BEIJING: British Prime Minister Keir Starmer said his government will consider applying to join a second possible multi-billion-euro European Union fund for defense projects as his ministers prepare for ​talks with EU counterparts this week.
The European Commission is considering launching a second edition of its SAFE loans scheme as Europe seeks to bolster its defenses due to growing fears of Russia and doubts about US security commitments to Europe under President Donald Trump.
A British plan to join the original 150 billion-euro ($177 billion) SAFE fund broke down in November after Starmer’s government ‌refused to ‌pay a financial contribution to join, representing ‌a ⁠setback ​for ‌a post-Brexit reset of relations.
Asked if Britain would seek to join a new version of SAFE, Starmer said Europe needed to do more to rearm.
“That should require us to look at schemes like SAFE and others to see whether there is a way in which we can work more closely together,” he told reporters ⁠on his way to China last week. The comments were scheduled for release on ‌Sunday.

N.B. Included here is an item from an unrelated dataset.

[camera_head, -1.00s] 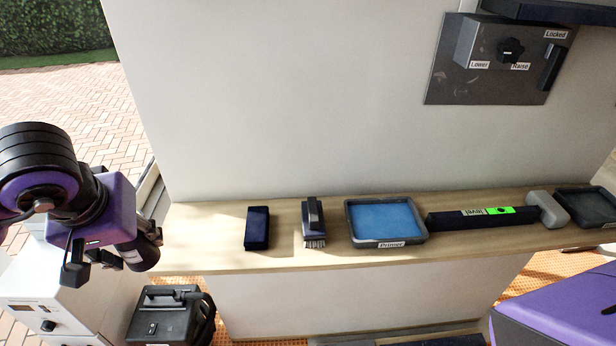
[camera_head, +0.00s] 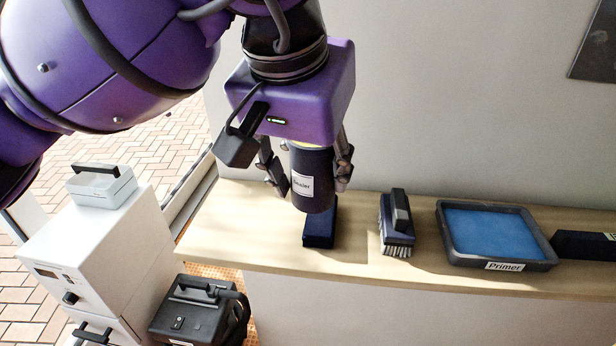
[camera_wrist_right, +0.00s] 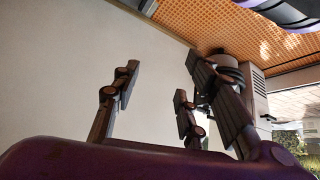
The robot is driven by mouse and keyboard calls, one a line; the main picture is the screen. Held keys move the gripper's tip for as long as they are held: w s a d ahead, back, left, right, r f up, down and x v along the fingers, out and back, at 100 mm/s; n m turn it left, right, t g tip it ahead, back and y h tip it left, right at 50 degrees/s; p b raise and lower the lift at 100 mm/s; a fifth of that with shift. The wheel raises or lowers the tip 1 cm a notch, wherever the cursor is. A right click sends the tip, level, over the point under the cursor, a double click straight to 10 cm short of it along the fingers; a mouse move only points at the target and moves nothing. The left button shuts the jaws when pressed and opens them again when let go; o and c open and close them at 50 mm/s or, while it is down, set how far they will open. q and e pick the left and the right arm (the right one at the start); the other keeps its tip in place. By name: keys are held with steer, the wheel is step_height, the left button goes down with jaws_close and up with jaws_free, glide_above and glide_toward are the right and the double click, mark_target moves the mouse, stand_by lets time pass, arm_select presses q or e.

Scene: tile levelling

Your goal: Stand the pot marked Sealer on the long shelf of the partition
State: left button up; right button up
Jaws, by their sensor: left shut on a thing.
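The pot marked Sealer (camera_head: 321,188) is a dark cylinder with a white label, roughly upright. My left gripper (camera_head: 308,172) is shut on it from above. The long shelf (camera_head: 270,247) of the partition is a pale wooden board below the pot. The pot overlaps the far part of a dark blue block in the picture and appears to hang above the shelf; its exact height I cannot tell. My right gripper (camera_wrist_right: 160,82) shows in the right wrist view with its fingers apart and nothing between them.
On the shelf are the dark blue block (camera_head: 319,230), a brush (camera_head: 398,225), a blue Primer tray (camera_head: 500,266) and a dark bar (camera_head: 585,246) at the right. Bare board shows left of the block and between block and brush. The partition wall (camera_head: 450,110) rises behind.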

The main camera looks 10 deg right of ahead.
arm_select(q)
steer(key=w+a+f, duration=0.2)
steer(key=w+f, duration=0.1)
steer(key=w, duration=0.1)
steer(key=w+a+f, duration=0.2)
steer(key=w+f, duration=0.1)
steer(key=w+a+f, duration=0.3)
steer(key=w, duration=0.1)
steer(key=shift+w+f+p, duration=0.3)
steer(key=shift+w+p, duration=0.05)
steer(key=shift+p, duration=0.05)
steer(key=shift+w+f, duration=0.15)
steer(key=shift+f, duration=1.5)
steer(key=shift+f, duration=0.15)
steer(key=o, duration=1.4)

“Whether it’s SAFE or other initiatives, ‍it makes good sense for ‍Europe in the widest sense of the word — which is ‍the EU plus other European countries — to work more closely together.”
European Union Trade Commissioner Maros Sefcovic and other EU officials are due in London for talks this week.
Starmer has tried to work more closely ​with the EU and remove some post-Brexit trade barriers in contrast to the rancorous relations between previous Conservative governments and ⁠the EU as they negotiated Britain’s departure from the bloc, which was completed in 2020.
He has also taken a leading role in co-ordinating European support for Ukraine.
Under the SAFE scheme, the EU jointly borrowed money on financial markets to lend to countries in the bloc for defense projects.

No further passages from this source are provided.